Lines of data
==*==

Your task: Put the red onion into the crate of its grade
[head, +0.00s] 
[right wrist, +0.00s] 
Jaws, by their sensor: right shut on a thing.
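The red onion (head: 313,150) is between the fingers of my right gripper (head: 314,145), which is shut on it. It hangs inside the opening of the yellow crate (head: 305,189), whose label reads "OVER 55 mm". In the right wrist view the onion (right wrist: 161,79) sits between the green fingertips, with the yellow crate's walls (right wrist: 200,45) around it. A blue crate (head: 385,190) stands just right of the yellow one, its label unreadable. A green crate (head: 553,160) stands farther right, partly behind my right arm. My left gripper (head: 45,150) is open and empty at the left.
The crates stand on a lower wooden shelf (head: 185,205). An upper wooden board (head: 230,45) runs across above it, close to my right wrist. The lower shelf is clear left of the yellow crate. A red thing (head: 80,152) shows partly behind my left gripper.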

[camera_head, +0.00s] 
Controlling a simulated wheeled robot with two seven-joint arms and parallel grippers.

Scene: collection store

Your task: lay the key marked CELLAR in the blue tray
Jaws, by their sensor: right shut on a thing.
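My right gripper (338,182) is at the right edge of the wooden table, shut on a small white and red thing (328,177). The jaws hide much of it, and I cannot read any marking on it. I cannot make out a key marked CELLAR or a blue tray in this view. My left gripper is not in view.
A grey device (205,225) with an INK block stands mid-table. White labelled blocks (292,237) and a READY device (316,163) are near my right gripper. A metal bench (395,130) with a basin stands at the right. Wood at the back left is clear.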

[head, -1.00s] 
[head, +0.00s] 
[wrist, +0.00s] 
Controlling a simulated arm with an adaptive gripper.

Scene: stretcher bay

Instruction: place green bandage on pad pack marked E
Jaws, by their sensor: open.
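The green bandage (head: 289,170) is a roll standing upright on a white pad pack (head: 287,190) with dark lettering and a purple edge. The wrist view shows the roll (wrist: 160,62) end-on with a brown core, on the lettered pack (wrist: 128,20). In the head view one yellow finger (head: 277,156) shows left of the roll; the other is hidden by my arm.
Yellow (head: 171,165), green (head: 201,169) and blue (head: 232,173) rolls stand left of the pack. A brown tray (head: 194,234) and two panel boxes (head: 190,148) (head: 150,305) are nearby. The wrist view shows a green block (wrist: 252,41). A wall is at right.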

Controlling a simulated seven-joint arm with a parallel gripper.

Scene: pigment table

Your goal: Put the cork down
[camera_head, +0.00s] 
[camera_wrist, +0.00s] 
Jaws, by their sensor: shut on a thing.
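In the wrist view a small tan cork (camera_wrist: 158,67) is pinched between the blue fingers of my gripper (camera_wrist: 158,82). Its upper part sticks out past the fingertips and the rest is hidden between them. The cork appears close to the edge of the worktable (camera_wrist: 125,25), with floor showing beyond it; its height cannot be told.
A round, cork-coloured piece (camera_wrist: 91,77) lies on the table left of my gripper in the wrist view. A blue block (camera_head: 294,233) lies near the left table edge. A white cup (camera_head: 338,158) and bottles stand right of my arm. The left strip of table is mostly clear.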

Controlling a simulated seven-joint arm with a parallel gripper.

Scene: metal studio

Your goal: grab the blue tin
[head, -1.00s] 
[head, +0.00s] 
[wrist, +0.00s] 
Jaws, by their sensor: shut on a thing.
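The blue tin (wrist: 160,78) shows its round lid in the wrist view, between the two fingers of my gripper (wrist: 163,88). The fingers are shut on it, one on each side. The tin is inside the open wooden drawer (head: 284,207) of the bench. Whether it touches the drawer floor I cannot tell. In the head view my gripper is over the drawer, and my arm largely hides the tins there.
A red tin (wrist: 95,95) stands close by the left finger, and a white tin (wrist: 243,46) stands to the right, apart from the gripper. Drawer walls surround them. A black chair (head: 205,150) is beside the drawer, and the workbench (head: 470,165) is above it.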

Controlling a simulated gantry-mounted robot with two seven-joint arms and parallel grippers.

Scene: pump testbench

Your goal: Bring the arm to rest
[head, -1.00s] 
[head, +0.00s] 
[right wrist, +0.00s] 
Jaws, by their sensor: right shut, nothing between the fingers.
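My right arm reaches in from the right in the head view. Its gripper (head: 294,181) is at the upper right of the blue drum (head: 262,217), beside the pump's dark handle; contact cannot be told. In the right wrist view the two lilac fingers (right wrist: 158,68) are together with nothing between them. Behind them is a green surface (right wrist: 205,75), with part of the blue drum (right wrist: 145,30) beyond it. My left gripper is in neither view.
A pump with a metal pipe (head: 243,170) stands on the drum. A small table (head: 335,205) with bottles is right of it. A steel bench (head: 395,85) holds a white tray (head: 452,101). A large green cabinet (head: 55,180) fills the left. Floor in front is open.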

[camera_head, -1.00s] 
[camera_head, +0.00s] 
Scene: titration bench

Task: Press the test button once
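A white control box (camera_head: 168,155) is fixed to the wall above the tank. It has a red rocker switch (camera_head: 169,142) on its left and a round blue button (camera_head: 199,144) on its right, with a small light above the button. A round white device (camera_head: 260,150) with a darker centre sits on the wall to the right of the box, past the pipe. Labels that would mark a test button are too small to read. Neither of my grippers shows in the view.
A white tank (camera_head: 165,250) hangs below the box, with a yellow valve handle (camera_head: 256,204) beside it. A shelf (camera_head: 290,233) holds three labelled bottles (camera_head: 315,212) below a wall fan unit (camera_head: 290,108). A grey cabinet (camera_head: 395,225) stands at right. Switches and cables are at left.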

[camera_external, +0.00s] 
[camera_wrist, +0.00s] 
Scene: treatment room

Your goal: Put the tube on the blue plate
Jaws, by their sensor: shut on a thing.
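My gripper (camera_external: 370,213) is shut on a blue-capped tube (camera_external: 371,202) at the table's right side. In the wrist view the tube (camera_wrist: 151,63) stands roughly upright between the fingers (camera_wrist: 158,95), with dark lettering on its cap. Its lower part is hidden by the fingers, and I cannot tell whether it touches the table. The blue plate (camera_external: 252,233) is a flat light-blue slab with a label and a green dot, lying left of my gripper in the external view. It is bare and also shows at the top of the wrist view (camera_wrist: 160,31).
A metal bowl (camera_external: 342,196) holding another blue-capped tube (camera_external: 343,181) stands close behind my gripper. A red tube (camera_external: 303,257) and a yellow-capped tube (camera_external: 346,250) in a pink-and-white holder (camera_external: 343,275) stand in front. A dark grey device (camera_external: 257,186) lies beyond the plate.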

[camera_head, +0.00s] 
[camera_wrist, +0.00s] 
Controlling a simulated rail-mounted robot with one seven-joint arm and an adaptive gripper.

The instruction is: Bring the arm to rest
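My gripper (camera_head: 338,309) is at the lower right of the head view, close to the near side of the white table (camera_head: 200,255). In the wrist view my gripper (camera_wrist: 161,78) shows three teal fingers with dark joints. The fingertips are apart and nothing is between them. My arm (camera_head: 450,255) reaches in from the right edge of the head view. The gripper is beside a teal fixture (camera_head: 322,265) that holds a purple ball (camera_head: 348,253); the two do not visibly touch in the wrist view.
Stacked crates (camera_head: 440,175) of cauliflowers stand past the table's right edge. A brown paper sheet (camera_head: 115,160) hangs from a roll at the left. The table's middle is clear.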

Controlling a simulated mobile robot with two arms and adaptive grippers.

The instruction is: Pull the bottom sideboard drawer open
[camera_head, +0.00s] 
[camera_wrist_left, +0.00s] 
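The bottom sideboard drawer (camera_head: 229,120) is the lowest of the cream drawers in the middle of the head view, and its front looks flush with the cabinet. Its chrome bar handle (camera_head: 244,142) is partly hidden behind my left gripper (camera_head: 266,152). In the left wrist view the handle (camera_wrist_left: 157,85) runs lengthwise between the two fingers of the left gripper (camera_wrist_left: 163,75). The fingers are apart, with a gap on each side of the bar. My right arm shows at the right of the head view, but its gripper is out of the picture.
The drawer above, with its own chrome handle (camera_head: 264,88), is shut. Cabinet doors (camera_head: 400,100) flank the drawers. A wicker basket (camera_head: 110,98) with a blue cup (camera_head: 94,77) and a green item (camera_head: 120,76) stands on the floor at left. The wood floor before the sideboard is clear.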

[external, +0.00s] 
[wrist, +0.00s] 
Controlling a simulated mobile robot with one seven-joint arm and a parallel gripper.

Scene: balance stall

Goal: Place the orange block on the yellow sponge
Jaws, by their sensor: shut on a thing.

==*==

» Job: In the entries above, some lines may contain the string "Your"; report how many, without additional comment.

» Result for this exercise: 6